▶ [Given instruction]:
Gather the lines below that include the string "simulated", copying each in full.

(Robot control records)
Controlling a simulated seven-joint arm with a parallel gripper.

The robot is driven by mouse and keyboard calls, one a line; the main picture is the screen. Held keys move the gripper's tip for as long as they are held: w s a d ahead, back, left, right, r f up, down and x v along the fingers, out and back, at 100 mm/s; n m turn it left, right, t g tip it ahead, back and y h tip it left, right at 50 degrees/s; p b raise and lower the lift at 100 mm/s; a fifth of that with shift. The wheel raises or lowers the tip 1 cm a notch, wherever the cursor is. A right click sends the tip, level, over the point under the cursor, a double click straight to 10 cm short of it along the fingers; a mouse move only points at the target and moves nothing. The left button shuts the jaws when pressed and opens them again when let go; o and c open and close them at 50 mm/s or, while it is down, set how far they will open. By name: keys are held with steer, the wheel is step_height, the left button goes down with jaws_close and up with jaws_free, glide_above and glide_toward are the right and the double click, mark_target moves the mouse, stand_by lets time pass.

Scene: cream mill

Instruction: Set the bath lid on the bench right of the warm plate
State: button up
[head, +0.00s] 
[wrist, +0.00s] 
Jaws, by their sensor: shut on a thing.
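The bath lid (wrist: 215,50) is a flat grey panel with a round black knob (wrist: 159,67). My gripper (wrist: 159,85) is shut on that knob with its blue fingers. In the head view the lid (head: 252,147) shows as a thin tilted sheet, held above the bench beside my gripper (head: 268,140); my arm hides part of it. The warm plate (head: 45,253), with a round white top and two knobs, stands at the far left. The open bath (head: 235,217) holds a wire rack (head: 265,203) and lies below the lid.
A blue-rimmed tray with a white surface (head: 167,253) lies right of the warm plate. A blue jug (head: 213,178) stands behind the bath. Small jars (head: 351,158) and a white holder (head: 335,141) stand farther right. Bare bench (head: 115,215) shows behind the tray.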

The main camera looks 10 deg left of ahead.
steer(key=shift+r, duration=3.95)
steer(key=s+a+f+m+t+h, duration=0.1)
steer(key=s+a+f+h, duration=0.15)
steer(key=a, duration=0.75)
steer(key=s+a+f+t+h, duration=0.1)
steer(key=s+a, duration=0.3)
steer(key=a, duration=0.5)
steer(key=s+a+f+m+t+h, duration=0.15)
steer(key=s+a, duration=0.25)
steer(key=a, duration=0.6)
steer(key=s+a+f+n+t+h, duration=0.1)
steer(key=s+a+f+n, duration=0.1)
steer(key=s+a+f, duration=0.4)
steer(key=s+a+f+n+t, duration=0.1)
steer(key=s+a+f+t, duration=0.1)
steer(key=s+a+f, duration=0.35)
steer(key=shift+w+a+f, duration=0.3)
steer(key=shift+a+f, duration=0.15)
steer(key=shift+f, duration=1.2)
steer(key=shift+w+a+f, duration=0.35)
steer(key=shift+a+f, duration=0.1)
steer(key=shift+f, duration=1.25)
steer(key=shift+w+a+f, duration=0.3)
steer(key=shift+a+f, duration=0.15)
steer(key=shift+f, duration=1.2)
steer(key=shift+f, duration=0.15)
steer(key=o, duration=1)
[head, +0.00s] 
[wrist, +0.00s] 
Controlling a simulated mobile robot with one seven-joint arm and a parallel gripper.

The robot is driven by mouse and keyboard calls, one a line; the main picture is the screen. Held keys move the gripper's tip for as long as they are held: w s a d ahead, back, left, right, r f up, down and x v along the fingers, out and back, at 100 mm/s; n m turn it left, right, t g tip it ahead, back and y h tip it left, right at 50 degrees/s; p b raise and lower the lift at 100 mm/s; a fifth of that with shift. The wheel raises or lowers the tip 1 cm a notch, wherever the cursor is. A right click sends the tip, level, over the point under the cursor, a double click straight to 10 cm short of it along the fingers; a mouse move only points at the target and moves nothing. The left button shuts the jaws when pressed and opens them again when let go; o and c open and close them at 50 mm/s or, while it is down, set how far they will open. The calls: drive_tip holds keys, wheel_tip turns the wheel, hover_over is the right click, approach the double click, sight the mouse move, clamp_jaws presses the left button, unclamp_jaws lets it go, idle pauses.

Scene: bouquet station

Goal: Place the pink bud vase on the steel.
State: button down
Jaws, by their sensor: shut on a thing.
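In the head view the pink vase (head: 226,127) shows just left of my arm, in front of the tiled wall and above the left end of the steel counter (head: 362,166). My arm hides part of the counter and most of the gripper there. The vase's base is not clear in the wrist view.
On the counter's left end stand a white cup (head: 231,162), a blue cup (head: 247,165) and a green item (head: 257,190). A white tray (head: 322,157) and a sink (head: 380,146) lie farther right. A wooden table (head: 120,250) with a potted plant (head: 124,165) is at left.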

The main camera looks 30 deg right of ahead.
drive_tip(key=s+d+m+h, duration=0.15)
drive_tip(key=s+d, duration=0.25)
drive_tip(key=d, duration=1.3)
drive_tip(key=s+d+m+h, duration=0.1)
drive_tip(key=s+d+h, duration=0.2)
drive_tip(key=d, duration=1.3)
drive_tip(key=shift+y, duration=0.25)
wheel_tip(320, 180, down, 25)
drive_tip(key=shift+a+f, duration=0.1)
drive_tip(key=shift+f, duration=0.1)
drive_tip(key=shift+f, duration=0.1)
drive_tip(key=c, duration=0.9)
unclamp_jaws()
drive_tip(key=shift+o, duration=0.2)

---

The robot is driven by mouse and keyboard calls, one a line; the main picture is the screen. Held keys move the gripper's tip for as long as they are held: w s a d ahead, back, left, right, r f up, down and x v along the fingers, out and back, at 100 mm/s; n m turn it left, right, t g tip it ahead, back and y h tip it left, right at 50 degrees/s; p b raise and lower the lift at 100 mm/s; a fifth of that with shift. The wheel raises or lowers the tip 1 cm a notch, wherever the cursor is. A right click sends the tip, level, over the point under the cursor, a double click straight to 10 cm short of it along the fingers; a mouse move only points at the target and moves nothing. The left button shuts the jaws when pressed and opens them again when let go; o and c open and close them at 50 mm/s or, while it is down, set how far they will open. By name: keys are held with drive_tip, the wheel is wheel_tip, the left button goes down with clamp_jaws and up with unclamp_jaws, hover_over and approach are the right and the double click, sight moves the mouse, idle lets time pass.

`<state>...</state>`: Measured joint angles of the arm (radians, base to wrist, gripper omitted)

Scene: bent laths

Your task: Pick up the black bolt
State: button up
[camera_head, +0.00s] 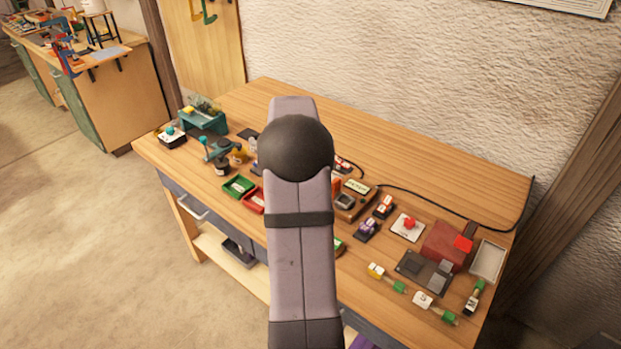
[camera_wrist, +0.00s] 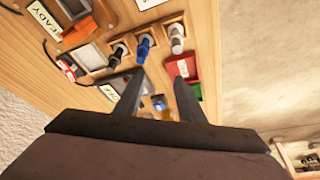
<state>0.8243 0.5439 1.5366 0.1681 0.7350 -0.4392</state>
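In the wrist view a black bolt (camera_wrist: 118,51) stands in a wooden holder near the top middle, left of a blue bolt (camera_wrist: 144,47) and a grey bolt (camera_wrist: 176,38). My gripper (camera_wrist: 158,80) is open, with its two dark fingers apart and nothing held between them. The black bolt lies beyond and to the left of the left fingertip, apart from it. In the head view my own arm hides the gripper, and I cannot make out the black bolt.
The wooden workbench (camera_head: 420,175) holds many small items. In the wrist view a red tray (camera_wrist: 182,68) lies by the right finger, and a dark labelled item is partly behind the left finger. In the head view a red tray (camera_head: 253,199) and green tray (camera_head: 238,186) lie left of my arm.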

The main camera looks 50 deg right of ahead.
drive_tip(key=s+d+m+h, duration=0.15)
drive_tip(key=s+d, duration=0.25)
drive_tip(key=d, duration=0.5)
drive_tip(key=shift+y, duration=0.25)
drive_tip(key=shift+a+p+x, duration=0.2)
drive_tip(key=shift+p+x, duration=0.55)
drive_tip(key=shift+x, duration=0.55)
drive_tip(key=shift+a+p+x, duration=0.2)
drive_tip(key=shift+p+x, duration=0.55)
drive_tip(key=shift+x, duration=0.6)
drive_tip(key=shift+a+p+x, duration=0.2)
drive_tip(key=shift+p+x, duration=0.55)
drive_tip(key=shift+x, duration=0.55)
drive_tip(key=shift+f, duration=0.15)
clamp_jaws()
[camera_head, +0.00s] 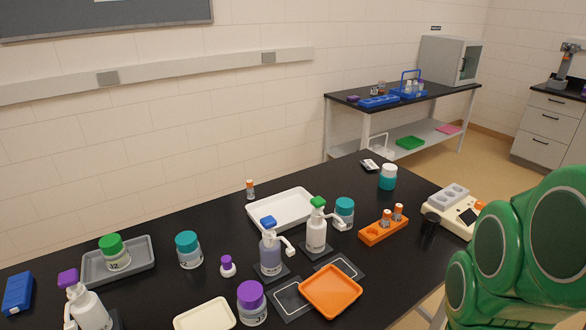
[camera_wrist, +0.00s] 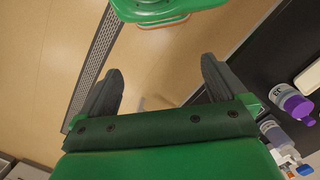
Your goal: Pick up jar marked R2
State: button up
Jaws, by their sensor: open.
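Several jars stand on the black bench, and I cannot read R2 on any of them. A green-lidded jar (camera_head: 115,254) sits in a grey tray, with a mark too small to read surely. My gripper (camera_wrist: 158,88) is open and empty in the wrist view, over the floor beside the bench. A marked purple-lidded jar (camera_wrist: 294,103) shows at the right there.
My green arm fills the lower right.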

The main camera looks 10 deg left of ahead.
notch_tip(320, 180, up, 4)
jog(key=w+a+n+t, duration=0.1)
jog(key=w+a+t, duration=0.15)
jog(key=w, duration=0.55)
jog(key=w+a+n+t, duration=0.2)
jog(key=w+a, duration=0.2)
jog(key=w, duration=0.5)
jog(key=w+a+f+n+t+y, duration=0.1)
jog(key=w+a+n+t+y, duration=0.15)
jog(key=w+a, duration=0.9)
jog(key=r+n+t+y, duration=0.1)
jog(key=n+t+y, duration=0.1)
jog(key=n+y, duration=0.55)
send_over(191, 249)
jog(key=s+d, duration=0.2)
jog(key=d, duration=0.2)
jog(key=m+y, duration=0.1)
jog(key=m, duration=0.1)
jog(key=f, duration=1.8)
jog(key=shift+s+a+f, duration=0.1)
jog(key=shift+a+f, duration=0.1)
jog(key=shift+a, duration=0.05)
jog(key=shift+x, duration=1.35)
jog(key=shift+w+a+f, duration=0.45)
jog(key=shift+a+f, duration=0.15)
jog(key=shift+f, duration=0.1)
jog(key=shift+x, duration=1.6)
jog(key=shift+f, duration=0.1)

...

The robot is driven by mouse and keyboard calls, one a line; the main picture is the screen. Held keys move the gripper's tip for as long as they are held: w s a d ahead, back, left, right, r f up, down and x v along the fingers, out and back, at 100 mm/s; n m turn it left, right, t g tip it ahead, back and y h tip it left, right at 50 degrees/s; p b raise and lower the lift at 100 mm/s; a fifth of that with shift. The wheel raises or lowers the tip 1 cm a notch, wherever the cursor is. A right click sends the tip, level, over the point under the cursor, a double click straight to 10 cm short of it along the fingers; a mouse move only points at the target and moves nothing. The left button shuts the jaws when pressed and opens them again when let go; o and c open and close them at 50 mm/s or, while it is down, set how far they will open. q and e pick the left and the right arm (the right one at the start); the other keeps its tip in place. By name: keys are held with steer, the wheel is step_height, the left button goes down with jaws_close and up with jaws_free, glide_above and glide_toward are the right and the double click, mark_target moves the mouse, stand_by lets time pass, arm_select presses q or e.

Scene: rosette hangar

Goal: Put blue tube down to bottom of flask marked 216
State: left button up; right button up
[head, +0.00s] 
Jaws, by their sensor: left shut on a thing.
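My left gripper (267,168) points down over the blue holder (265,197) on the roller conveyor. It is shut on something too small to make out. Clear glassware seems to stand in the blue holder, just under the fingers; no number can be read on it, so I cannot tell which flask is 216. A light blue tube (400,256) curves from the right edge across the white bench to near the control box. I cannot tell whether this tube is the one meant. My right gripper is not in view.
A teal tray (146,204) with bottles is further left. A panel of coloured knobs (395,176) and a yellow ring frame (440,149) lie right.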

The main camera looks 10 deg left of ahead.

▶ [Written answer]:
Controlling a simulated seven-joint arm with a parallel gripper.
Controlling a simulated mobile robot with one seven-joint arm and a parallel gripper.

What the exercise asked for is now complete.